Logistic regression
Logistic regression is part of a category of statistical models called generalized linear models. This broad class of models includes ordinary regression and ANOVA, as well as multivariate statistics such as ANCOVA and loglinear regression. An excellent treatment of generalized linear models is presented in Agresti (1996).
Logistic regression allows one to predict a discrete outcome, such as group membership, from a set of variables that may be continuous, discrete, dichotomous, or a mix of any of these. Generally, the dependent or response variable is dichotomous, such as presence/absence or success/failure. Discriminant analysis is also used to predict group membership with only two groups. However, discriminant analysis can only be used with continuous independent variables.

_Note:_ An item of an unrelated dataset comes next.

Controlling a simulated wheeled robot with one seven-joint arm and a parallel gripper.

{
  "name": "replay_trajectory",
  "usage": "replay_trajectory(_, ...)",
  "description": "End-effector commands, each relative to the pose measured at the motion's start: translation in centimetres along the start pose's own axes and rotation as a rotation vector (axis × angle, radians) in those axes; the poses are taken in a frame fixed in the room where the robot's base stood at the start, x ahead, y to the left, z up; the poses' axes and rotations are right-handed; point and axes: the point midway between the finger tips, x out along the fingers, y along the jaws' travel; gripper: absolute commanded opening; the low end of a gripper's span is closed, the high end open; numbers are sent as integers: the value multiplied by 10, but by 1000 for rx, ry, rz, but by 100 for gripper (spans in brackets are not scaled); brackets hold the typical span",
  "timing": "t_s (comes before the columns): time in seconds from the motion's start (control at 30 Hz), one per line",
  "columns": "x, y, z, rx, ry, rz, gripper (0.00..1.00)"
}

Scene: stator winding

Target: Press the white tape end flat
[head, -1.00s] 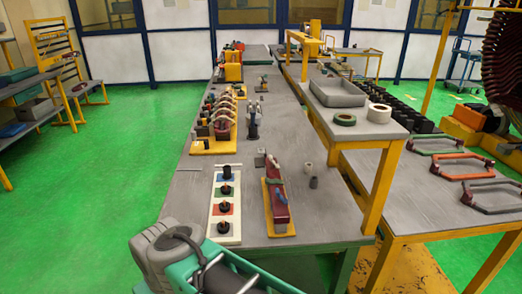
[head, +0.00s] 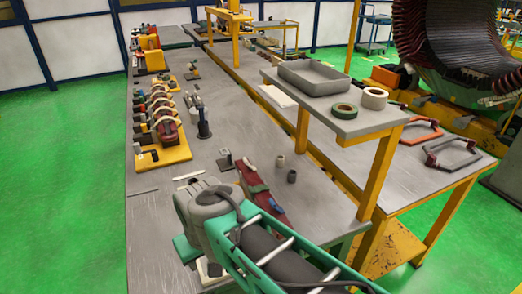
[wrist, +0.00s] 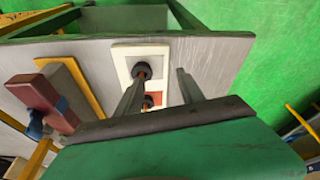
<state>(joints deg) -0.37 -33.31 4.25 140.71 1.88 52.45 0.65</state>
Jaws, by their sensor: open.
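A dark red bar (head: 262,190) with a green band lies on its yellow base on the bench; my arm partly covers it in the head view. It also shows at the left of the wrist view (wrist: 42,105), with a blue part at its side. I cannot make out a loose white tape end in either view. My gripper (wrist: 160,74) is open and empty, its two fingers apart over a white board (wrist: 122,54) with dark round posts. The gripper is to the right of the red bar in the wrist view. My arm hides most of the board in the head view.
A small grey block (head: 226,160) and two small cylinders (head: 286,169) stand near the bar. A yellow-based fixture (head: 165,150) is farther back at left.

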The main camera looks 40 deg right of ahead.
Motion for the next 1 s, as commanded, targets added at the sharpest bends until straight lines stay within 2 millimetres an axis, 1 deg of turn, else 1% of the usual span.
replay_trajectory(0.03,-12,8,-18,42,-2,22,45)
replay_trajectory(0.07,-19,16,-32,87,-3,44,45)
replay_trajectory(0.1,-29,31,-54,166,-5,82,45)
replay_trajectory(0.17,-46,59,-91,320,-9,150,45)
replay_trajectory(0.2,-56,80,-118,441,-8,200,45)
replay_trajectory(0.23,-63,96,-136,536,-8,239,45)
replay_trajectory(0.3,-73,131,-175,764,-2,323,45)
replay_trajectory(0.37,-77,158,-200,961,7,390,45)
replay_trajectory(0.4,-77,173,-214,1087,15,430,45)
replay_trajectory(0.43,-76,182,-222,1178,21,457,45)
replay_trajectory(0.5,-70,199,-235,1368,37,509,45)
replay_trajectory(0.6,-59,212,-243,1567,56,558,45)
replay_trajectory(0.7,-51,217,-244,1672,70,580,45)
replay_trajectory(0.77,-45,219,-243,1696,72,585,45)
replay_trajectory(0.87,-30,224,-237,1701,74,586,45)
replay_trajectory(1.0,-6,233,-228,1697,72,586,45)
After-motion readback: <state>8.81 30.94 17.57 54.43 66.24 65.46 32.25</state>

Thus, in instances where the independent variables are a categorical, or a mix of continuous and categorical, logistic regression is preferred.
The Model:
The dependent variable in logistic regression is usually dichotomous, that is, the dependent variable can take the value 1 with a probability of success θ, or the value 0 with probability of failure 1-θ. This type of variable is called a Bernoulli (or binary) variable. Although not as common and not discussed in this treatment, applications of logistic regression have also been extended to cases where the dependent variable is of more than two cases, known as multinomial or polytomous [Tabachnick and Fidell (1996) use the term polychotomous].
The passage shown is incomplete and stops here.